We have provided many choices of evaluation metrics, which is defined in :obj:`./H2GB/logger.py`. We defined 3 scenarios of downstream tasks, which are binary classification,
multi-class classification and multi-label classification. We details the definition of these three scenarios and their correpsonding supported metrics in the following subsections.

Binary Classification
^^^^^^^^^^^^^^^^^^^^^

The goal of binary classification is to categorize data into one of two classes or categories. The true label is an integer containing only :math:`0`` and :math:`1`. The prediction from the model is usually
a real number which would pass through a sigmoid function to convert to a probability that it belongs to the positive class.
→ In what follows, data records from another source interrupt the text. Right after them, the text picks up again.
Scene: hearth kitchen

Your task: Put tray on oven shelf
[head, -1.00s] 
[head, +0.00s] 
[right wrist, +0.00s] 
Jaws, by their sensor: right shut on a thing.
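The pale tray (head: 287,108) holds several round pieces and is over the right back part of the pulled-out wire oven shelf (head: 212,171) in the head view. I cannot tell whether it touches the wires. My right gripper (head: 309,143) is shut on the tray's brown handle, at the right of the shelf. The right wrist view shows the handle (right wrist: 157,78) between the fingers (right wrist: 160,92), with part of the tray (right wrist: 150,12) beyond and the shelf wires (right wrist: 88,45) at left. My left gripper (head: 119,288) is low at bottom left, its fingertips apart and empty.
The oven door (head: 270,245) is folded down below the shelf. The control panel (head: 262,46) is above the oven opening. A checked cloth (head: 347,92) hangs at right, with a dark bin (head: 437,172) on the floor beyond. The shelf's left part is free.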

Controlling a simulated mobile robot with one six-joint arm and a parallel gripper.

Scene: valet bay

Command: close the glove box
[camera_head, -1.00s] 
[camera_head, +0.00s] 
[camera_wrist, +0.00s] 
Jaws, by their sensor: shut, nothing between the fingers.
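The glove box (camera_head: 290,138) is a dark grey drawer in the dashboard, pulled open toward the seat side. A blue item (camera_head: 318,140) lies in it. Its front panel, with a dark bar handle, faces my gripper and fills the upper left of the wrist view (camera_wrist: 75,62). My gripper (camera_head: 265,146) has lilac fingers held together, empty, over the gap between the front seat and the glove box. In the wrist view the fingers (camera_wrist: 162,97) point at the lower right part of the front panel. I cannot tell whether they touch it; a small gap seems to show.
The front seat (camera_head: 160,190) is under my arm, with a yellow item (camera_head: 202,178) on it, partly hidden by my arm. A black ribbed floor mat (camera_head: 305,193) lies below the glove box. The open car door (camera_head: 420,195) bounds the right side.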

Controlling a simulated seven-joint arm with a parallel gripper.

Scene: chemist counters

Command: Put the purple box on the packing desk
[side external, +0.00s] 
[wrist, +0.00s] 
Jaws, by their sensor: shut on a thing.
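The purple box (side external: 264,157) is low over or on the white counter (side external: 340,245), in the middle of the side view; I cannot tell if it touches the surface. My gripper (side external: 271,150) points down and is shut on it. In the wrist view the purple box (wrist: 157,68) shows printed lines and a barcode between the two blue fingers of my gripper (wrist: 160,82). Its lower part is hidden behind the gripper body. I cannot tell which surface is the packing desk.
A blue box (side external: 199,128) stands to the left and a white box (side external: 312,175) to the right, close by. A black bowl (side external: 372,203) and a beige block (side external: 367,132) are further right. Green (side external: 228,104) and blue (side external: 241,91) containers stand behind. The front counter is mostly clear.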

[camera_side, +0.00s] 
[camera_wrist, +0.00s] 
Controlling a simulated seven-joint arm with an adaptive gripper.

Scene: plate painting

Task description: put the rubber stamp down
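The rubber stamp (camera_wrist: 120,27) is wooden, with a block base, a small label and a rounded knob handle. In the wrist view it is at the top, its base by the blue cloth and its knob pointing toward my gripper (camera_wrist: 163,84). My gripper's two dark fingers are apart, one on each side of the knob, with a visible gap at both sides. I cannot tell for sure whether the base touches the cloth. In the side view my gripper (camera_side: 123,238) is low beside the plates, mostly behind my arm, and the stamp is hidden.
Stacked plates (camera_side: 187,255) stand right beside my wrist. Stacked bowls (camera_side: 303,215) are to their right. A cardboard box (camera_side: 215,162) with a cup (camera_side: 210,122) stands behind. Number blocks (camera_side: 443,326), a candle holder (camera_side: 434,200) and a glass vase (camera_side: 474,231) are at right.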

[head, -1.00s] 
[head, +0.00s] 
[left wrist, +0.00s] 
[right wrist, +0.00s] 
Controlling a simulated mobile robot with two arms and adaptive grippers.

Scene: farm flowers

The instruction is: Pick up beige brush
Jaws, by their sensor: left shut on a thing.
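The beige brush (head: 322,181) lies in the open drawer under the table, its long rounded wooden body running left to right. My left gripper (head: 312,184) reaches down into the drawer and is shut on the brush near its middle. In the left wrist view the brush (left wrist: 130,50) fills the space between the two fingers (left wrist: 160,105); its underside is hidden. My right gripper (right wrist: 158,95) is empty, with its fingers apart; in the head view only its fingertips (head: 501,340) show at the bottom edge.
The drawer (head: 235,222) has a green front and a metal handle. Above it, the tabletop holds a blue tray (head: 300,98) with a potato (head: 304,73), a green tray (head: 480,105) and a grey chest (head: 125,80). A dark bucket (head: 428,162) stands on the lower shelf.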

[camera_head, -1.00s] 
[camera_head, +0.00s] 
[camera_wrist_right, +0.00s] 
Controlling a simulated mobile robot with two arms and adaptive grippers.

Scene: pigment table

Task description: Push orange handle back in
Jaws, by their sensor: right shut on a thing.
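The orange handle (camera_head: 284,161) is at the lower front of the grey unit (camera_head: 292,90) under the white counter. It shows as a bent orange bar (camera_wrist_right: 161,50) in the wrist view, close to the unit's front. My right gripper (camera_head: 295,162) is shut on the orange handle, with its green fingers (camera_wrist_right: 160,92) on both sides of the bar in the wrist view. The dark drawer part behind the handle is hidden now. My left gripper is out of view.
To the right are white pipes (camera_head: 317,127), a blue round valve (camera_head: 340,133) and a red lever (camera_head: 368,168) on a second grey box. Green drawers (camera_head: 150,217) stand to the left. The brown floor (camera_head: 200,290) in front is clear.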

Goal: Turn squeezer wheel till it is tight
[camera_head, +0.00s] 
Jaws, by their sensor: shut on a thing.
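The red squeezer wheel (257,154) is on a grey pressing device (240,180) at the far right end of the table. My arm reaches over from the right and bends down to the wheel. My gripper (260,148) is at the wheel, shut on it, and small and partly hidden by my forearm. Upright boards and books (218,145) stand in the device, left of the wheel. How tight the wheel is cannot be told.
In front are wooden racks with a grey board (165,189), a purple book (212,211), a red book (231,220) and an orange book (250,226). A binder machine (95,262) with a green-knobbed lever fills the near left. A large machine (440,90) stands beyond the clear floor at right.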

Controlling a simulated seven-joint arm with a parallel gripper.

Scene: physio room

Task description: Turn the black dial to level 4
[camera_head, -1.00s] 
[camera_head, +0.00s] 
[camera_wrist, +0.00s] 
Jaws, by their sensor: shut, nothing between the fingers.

We support :obj:`accuracy`, :obj:`precision`, :obj:`recall`, :obj:`f1`, :obj:`macro-f1`, :obj:`micro-f1`, and :obj:`auc` for this scenario.

Multi-class Classification
^^^^^^^^^^^^^^^^^^^^^^^^^^

The goal of multi-class classification is to categorize data into more than two classes. The true label is an integer between :math:`0` and :math:`C-1`. The prediction from the model is usually
a vector of :math:`C` real number which would pass through a softmax function to convert to a probability that it belongs to a certain class.

We support :obj:`accuracy`, :obj:`f1`, and :obj:`micro-f1` for this scenario.

Multi-label Classification
^^^^^^^^^^^^^^^^^^^^^^^^^^

Multi-label classification assigns multiple labels to an instance, allowing it to belong to more than one category simultaneously. The true label is an a vector of :math:`C` binary number representing what label it has. The prediction from the model is usually
:math:`C` real number which would pass through a sigmoid function respectively to convert to a probability that it contains a certain label.

We support :obj:`accuracy`, :obj:`f1`, :obj:`auc`, and :obj:`ap` for this scenario.